Start of Data lines

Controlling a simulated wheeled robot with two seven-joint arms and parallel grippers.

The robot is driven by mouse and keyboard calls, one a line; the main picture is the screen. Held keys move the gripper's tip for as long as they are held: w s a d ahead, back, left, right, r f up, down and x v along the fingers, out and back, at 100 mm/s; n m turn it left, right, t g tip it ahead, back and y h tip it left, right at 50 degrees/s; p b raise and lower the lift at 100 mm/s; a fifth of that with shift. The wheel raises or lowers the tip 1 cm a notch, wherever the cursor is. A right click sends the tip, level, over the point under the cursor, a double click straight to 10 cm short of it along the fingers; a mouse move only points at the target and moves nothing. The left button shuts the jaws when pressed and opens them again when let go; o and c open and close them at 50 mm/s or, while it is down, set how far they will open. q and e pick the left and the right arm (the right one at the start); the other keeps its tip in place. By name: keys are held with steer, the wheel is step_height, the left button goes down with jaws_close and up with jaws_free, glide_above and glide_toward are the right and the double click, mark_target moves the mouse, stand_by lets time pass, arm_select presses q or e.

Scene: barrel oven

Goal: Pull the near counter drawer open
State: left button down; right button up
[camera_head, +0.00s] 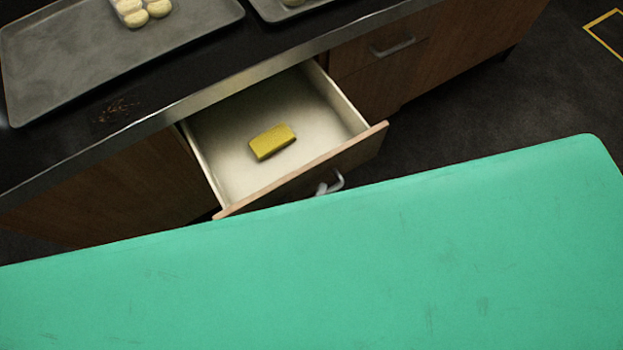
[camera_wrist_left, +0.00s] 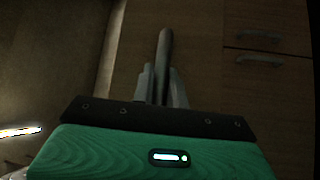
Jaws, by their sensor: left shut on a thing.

End of Data lines

■ **What is expected**: Repeat the material above in full and unchanged, minus its images.

■ **Reply**:
Controlling a simulated wheeled robot with two seven-joint arms and parallel grippers.

The robot is driven by mouse and keyboard calls, one a line; the main picture is the screen. Held keys move the gripper's tip for as long as they are held: w s a d ahead, back, left, right, r f up, down and x v along the fingers, out and back, at 100 mm/s; n m turn it left, right, t g tip it ahead, back and y h tip it left, right at 50 degrees/s; p b raise and lower the lift at 100 mm/s; a fifth of that with shift. The wheel raises or lowers the tip 1 cm a notch, wherever the cursor is. A right click sends the tip, level, over the point under the cursor, a double click straight to 10 cm short of it along the fingers; a mouse move only points at the target and moves nothing. The left button shuts the jaws when pressed and opens them again when let go; o and c open and close them at 50 mm/s or, while it is down, set how far they will open. q and e pick the left and the right arm (the right one at the start); the other keeps its tip in place. By name: keys are held with steer, the wheel is step_height, the left button goes down with jaws_close and up with jaws_free, glide_above and glide_toward are the right and the double click, mark_target moves the mouse, stand_by lets time pass, arm_select presses q or e.

Scene: barrel oven

Goal: Pull the near counter drawer open
State: left button down; right button up
[camera_head, +0.00s] 
[camera_wrist_left, +0.00s] 
Jaws, by their sensor: left shut on a thing.

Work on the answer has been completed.